◆ **Exercise description**: Write out exactly the lines that run from the line containing "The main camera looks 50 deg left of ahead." through the line containing "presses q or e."; both end lines belong to the answer.

begin Record excerpts

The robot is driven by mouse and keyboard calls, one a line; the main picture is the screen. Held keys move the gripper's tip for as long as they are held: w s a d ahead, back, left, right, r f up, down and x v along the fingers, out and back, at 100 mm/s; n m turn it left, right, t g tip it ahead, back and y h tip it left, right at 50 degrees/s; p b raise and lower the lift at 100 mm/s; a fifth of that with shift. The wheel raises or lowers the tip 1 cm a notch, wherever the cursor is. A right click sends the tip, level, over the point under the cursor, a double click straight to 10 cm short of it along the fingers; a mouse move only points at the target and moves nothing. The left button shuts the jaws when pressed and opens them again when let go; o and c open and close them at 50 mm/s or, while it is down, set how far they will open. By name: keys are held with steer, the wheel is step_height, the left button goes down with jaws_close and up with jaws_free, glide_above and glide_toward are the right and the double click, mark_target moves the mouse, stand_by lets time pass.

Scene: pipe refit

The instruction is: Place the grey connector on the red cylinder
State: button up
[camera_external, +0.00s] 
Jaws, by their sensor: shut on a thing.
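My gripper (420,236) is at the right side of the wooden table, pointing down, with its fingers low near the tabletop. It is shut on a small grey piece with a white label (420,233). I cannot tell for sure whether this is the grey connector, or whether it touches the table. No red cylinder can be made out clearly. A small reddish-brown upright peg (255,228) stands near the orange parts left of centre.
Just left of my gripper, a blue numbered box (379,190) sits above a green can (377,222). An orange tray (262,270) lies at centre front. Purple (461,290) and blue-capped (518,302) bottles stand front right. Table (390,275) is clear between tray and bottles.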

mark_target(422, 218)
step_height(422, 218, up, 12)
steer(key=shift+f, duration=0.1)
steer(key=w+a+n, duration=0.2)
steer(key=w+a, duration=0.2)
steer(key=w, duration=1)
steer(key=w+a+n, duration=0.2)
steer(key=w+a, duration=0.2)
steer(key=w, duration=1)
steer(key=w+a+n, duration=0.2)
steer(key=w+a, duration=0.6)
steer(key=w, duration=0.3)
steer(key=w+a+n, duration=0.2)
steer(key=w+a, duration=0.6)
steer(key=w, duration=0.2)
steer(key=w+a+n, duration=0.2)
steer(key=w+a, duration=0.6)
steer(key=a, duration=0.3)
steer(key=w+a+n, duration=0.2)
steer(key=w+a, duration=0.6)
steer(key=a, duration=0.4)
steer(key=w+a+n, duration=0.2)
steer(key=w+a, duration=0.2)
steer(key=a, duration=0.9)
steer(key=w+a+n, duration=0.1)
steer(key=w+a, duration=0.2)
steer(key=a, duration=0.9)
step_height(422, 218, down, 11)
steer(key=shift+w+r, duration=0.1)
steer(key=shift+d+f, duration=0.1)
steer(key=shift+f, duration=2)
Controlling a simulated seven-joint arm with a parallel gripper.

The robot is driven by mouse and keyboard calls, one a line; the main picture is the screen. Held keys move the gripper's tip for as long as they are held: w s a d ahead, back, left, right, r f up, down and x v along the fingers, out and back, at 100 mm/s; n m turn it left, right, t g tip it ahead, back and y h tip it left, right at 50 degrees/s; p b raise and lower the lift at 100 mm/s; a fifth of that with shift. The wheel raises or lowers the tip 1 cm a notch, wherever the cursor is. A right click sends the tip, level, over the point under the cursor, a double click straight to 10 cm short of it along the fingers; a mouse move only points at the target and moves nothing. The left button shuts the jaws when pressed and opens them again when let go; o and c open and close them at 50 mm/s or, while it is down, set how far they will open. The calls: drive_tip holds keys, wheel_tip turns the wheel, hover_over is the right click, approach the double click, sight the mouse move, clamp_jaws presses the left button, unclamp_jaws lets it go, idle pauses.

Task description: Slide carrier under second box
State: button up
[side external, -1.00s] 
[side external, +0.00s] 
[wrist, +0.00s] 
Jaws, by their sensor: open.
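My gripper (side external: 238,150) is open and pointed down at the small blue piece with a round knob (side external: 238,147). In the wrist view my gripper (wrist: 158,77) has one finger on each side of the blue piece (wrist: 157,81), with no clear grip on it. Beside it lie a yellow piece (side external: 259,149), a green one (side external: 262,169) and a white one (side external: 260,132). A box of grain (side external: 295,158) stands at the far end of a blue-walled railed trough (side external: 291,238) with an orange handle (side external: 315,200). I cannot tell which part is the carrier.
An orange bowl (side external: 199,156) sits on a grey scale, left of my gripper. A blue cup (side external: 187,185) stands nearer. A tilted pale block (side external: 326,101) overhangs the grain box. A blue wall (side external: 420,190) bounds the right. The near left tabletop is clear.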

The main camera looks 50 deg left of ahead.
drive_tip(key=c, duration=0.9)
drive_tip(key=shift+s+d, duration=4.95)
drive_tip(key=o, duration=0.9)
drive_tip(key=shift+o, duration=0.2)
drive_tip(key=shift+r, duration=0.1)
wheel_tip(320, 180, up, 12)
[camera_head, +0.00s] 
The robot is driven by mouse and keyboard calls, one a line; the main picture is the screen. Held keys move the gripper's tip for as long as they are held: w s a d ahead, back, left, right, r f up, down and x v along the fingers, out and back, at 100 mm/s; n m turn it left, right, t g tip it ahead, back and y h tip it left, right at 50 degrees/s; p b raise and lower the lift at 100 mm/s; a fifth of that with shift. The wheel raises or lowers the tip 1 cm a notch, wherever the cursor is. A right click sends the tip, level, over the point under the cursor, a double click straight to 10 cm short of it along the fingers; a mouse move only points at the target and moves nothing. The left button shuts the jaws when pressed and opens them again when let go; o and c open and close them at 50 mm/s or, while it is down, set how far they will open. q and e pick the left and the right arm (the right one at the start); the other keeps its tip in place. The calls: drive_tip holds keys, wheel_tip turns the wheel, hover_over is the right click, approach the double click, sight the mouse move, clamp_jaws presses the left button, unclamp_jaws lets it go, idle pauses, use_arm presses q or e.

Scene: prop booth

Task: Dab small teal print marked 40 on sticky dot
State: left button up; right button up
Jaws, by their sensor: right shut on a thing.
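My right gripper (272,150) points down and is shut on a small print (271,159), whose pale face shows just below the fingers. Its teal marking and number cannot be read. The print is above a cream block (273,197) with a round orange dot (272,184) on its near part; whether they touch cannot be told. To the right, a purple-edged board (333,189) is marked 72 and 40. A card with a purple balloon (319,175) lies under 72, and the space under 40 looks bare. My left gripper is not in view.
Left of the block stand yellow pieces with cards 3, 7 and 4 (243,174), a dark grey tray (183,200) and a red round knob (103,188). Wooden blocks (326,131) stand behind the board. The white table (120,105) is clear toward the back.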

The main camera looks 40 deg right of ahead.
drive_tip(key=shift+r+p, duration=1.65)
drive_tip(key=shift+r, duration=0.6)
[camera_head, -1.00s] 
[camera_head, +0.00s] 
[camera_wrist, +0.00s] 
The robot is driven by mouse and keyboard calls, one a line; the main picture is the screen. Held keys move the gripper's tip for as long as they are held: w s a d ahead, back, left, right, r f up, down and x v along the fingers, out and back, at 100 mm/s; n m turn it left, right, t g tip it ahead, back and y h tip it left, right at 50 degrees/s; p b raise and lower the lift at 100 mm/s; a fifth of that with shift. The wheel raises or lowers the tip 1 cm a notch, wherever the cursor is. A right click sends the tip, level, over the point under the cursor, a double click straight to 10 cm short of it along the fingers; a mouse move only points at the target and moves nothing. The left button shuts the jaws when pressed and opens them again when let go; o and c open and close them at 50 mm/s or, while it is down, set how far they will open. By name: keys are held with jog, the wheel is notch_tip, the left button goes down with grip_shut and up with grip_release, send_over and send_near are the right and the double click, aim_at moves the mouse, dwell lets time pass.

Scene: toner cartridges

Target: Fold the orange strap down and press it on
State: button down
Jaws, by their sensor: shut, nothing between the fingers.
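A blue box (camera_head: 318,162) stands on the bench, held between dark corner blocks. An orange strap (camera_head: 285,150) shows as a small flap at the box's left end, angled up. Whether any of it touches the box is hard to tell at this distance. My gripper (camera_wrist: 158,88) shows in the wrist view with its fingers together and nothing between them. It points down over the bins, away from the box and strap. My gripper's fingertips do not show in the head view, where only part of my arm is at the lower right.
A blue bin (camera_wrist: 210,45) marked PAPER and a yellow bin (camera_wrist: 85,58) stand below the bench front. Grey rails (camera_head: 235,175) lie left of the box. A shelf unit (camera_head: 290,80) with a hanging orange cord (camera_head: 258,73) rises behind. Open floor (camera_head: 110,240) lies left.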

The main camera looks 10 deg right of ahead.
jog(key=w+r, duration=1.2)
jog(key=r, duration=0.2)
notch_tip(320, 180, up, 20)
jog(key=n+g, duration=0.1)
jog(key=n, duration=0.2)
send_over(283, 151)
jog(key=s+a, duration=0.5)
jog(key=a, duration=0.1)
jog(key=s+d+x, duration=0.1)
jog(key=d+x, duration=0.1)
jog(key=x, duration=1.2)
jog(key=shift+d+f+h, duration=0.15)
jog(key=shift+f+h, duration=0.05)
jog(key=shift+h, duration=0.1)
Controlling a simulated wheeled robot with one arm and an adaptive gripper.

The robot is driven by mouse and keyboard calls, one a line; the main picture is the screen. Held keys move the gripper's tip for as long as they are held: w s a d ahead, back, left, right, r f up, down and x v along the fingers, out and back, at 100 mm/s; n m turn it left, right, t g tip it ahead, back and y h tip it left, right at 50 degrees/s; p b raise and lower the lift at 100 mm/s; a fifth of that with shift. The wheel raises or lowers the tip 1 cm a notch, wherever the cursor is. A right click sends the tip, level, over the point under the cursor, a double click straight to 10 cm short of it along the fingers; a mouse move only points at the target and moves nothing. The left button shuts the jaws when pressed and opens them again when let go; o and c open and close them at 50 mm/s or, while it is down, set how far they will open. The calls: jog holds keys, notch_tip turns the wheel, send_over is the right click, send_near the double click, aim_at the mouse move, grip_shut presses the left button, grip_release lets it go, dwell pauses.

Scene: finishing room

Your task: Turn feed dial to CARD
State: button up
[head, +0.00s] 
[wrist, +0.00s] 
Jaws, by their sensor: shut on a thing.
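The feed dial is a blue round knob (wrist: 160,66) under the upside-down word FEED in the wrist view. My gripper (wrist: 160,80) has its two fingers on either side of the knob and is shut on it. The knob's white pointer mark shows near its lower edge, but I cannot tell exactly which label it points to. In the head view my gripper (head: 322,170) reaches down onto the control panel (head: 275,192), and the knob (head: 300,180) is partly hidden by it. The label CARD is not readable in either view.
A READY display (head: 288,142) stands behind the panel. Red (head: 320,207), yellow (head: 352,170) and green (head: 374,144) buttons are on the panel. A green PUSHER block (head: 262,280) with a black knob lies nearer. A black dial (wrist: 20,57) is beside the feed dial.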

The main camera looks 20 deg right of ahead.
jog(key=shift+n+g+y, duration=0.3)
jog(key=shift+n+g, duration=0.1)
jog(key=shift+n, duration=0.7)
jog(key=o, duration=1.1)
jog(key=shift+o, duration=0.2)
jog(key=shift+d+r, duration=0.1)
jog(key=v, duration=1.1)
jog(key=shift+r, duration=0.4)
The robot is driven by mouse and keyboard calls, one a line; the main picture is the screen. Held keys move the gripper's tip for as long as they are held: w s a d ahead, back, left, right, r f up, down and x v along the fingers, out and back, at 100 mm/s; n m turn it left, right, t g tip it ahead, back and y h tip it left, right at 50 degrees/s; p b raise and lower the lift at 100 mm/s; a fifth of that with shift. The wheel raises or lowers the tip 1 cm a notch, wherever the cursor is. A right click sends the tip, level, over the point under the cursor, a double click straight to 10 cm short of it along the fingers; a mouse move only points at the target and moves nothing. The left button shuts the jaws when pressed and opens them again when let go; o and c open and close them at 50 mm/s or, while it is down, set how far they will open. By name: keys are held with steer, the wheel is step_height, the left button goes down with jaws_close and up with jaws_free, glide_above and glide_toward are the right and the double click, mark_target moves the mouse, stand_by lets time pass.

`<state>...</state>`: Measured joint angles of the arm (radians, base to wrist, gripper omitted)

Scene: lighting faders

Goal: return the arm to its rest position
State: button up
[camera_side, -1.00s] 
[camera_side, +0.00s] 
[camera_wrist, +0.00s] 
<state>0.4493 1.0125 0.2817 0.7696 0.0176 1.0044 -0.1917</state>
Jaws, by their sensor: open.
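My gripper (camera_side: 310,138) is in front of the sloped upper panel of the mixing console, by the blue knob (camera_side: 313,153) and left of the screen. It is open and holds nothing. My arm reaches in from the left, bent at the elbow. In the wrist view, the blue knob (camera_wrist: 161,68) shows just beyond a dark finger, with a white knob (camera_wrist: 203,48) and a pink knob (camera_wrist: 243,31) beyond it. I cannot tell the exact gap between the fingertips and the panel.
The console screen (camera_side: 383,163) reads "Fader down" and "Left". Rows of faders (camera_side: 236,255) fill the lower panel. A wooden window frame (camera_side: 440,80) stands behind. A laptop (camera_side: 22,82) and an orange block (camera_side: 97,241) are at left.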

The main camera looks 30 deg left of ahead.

end Record excerpts

◆ **Solution to this exercise**:
The main camera looks 50 deg left of ahead.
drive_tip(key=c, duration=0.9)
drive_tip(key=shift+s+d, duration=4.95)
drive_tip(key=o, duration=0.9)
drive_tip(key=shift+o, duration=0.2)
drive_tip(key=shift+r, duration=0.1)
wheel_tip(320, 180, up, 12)
[camera_head, +0.00s] 
The robot is driven by mouse and keyboard calls, one a line; the main picture is the screen. Held keys move the gripper's tip for as long as they are held: w s a d ahead, back, left, right, r f up, down and x v along the fingers, out and back, at 100 mm/s; n m turn it left, right, t g tip it ahead, back and y h tip it left, right at 50 degrees/s; p b raise and lower the lift at 100 mm/s; a fifth of that with shift. The wheel raises or lowers the tip 1 cm a notch, wherever the cursor is. A right click sends the tip, level, over the point under the cursor, a double click straight to 10 cm short of it along the fingers; a mouse move only points at the target and moves nothing. The left button shuts the jaws when pressed and opens them again when let go; o and c open and close them at 50 mm/s or, while it is down, set how far they will open. q and e pick the left and the right arm (the right one at the start); the other keeps its tip in place. The calls: drive_tip holds keys, wheel_tip turns the wheel, hover_over is the right click, approach the double click, sight the mouse move, clamp_jaws presses the left button, unclamp_jaws lets it go, idle pauses, use_arm presses q or e.

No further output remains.